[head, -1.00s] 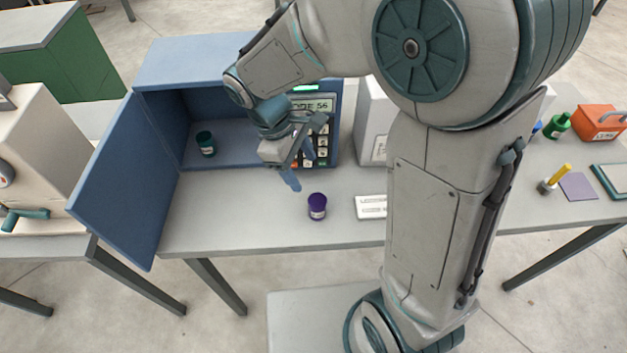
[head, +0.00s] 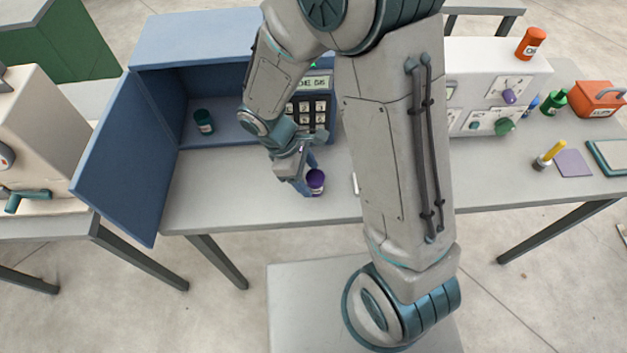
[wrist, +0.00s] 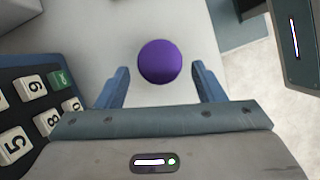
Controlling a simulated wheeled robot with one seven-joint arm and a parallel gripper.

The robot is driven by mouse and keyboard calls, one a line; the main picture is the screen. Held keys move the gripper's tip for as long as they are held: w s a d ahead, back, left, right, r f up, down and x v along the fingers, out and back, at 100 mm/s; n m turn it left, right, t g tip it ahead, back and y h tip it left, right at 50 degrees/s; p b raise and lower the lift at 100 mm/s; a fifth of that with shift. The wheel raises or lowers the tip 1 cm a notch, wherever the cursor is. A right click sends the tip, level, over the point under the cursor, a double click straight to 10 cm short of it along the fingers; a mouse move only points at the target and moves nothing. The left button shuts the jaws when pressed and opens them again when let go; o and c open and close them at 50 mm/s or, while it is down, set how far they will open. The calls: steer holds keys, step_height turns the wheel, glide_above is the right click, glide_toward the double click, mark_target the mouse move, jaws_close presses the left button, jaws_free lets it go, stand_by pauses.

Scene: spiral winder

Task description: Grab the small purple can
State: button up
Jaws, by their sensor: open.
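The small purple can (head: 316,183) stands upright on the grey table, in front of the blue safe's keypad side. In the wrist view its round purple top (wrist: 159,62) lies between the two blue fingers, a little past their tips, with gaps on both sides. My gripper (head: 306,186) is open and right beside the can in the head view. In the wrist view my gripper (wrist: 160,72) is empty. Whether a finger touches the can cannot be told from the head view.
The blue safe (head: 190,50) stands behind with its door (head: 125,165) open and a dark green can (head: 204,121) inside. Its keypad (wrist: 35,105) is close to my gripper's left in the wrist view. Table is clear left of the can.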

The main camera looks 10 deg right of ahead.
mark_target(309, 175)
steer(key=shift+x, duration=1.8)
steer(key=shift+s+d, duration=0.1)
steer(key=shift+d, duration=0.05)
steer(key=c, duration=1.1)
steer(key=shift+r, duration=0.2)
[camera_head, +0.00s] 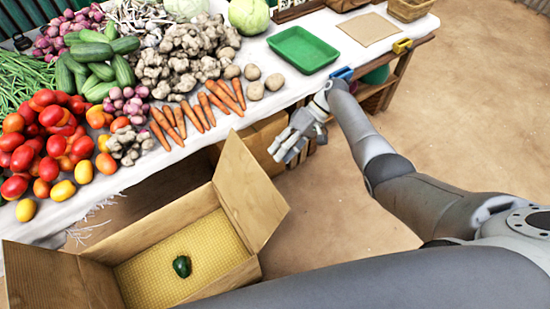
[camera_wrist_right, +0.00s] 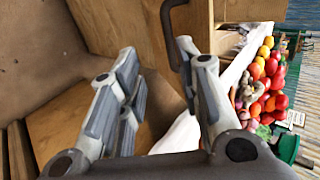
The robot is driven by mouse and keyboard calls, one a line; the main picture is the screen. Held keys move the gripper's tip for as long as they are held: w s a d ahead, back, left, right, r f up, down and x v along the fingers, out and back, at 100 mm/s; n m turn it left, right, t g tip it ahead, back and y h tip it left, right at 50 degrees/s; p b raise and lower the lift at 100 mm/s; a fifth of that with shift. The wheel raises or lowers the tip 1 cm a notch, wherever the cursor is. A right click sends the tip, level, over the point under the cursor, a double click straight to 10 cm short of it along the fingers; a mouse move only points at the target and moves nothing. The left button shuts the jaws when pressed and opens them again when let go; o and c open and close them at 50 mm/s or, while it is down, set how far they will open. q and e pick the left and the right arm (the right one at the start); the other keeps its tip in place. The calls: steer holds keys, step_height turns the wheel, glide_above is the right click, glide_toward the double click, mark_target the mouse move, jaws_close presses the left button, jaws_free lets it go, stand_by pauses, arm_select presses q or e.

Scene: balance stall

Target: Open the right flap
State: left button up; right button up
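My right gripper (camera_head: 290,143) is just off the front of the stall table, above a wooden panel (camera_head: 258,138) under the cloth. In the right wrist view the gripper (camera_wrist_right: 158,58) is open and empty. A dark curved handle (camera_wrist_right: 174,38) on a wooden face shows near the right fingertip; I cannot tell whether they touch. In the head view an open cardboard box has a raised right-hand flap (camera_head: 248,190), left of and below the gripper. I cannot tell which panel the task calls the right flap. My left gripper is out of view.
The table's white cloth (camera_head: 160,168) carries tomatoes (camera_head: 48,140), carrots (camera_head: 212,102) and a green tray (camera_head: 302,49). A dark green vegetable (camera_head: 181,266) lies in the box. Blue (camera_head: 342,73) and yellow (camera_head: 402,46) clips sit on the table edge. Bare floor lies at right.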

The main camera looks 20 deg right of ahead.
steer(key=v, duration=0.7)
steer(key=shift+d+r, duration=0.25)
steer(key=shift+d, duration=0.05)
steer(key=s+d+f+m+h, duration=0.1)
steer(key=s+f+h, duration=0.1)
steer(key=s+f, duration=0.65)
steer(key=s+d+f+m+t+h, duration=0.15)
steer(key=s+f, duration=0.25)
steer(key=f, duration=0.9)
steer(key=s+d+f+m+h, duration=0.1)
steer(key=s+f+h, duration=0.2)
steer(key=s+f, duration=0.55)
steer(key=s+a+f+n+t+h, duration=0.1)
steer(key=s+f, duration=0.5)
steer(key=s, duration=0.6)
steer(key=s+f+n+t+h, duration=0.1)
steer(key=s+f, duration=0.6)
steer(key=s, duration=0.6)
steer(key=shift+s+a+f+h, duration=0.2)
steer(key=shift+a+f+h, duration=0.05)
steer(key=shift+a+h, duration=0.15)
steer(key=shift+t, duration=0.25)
——
▶ **TASK GOAL**:
From the opening line of the listing above through the line bearing "Controlling a simulated", repeat each line exactly. Drop every picture.

▶ **EXERCISE RESPONSE**:
[head, -1.00s] 
[head, +0.00s] 
[wrist, +0.00s] 
Controlling a simulated wheeled robot with one seven-joint arm and a parallel gripper.

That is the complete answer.